I have been looking on wolfram reference and here regarding a method to develop solutions for an ODE based on forming an Ansatz and use Mathematica to find the coefficients.
I take the example.
$y''+4y=x^3$
I want to find the unknown coefficients of the Ansatz. We know the ansatz for $y_p$ is $Ax^3+Bx^2+Cx+D$.

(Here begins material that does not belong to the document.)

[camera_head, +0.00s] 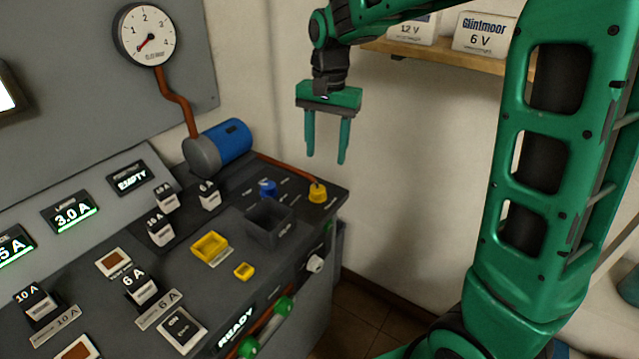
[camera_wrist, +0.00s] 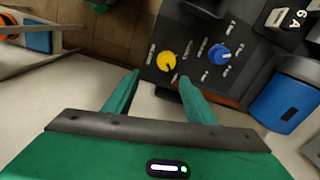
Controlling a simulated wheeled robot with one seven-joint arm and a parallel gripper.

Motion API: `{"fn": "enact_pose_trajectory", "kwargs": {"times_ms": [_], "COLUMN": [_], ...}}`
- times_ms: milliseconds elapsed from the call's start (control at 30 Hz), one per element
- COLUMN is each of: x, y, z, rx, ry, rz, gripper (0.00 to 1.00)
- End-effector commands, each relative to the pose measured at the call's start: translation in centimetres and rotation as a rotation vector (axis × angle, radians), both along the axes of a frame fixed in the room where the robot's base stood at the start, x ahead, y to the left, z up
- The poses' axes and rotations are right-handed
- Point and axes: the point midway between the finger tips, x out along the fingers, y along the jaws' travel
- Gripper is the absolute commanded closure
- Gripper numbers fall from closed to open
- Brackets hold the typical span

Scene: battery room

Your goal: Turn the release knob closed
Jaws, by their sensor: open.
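A yellow knob (camera_head: 318,192) stands at the back right corner of the dark console, at the end of a copper-coloured pipe. A blue knob (camera_head: 267,187) stands to its left. Their labels are too small to read, so I cannot tell by name which one is the release knob. In the wrist view the yellow knob (camera_wrist: 166,61) has a dark pointer mark and the blue knob (camera_wrist: 219,54) a pale one. My gripper (camera_head: 325,158) is open and empty, pointing down above the yellow knob. In the wrist view its fingertips (camera_wrist: 160,76) frame the yellow knob without visible contact.
A blue and grey cylinder (camera_head: 218,147) lies behind the knobs, with a pressure gauge (camera_head: 147,34) above. A dark open box (camera_head: 269,222) stands in front of the blue knob. Labelled blocks and yellow trays cover the console. A shelf (camera_head: 450,56) with batteries is on the wall.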

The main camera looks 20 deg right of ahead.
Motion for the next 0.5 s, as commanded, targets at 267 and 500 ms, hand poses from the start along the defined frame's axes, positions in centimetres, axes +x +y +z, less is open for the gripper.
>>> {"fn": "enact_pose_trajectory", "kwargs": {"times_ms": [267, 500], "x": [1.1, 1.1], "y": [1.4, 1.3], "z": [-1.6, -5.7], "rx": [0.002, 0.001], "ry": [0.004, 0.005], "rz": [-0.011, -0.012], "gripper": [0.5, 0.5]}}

So I compute the following:
VL1[y_] := D[y, x, x] + 4 y yp = A1 + B1*x + C1*x^2 + D1*x^3 (*Ansatz*) VL1[yp1] VL1[yp] == x^3 /. {{x -> 1}, {x -> 2}, {x -> 3}, {x -> 0}} sol = Solve[%, {A1, B1, C1, D1}] yp /. sol This works well and give the particular solution
$y_p=-\frac{3x}{8} + \frac{x^3}{4}$
However, when I want to develop this into the variation of parameters method for the example:
$y''+4y'-8y=\cos x$
I am stuck. The problem is that the Ansatz is no longer containing variables and coefficients, but unknown functions. The ansatz for this is $y_p=u\cos x+v\sin x$, where $u$ and $v$ are the unknown functions to be found.
Any ideas?
Thanks